Written instruction
Only the number is wanted: how many lines of these entries contain the word "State"?

Robot episode rows
>>

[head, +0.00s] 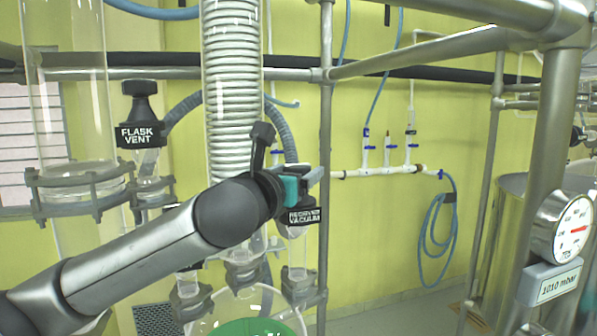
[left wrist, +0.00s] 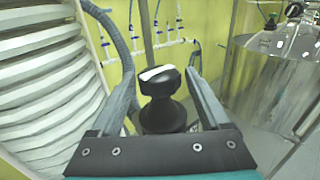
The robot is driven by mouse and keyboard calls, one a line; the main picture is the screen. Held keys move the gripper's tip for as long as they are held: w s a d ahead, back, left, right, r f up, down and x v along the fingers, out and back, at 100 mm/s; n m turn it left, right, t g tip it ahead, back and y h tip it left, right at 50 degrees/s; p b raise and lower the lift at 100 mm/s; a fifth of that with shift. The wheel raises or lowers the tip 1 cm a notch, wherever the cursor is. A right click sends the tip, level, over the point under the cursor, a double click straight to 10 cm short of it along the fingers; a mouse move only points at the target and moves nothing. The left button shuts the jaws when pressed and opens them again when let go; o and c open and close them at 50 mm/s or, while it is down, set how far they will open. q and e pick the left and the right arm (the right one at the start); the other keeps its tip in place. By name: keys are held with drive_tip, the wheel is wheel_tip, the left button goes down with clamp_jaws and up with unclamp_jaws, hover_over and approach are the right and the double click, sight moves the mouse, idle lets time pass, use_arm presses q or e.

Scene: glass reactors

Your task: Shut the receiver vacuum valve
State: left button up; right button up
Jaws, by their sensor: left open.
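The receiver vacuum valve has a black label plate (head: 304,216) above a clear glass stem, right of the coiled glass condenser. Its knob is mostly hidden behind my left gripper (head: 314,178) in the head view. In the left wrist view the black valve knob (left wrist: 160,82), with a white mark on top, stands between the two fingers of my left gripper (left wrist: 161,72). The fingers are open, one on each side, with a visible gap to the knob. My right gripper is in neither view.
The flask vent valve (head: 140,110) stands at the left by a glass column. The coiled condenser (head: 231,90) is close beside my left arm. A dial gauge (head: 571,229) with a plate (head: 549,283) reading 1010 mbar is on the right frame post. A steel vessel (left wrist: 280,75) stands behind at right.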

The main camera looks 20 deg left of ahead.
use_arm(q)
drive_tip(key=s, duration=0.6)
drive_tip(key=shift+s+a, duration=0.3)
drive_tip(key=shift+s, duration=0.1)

<<
>>

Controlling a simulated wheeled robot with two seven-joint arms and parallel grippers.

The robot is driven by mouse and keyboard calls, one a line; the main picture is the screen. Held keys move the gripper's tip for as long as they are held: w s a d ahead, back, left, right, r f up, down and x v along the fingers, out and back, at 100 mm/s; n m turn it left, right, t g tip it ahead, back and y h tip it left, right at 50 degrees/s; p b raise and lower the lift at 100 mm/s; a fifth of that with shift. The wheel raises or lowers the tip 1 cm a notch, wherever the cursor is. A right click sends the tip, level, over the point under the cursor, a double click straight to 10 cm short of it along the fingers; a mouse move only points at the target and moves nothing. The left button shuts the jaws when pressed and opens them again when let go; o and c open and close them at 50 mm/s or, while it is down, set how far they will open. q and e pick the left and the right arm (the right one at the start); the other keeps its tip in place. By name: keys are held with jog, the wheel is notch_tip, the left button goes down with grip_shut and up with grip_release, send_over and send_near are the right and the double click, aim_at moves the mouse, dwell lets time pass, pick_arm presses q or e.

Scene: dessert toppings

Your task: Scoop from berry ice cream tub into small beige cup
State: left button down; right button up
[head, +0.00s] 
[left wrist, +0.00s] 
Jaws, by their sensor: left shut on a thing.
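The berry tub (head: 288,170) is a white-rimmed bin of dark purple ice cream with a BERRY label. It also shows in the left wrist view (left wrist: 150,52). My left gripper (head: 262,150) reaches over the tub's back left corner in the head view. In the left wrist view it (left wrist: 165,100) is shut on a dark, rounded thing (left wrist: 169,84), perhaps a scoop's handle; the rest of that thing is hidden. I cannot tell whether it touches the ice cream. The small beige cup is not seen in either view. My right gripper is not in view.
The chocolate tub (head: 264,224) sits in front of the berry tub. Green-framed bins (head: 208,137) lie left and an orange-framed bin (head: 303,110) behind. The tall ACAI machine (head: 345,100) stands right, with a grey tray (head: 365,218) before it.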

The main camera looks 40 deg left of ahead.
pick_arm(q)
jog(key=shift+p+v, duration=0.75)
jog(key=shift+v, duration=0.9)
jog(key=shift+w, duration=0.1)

<<

Exercise answer
2